Goal
Every line in the data below from the one containing "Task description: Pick" down to the one containing "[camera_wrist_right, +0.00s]", both included, must be retyped exactly; no other line is to appear.
────
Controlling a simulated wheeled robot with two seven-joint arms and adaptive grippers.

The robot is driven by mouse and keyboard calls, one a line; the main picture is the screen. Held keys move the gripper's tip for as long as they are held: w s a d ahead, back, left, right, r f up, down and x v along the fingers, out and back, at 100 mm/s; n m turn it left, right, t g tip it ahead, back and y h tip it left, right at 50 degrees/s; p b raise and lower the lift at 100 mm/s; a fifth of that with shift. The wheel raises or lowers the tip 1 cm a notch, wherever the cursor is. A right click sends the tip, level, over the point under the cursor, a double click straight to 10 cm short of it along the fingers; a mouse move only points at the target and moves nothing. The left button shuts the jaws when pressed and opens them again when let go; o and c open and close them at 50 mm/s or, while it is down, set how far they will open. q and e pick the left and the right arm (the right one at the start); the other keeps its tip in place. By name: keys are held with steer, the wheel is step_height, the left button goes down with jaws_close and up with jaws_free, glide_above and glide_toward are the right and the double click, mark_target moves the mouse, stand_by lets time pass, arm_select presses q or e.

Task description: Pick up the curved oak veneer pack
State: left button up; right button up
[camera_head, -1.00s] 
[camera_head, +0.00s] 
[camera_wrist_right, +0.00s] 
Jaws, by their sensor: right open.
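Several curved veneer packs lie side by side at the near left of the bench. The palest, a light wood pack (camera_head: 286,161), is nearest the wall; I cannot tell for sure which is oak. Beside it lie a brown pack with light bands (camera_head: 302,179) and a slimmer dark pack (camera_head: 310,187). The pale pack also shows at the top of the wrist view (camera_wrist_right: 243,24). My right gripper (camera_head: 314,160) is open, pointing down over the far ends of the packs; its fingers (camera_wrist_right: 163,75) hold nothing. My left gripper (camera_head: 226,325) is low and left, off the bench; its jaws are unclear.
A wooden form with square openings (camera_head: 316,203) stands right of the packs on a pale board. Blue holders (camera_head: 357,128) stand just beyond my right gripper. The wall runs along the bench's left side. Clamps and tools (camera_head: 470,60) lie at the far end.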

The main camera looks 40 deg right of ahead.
────
Written answer
Task description: Pick up the curved oak veneer pack
State: left button up; right button up
[camera_head, -1.00s] 
[camera_head, +0.00s] 
[camera_wrist_right, +0.00s] 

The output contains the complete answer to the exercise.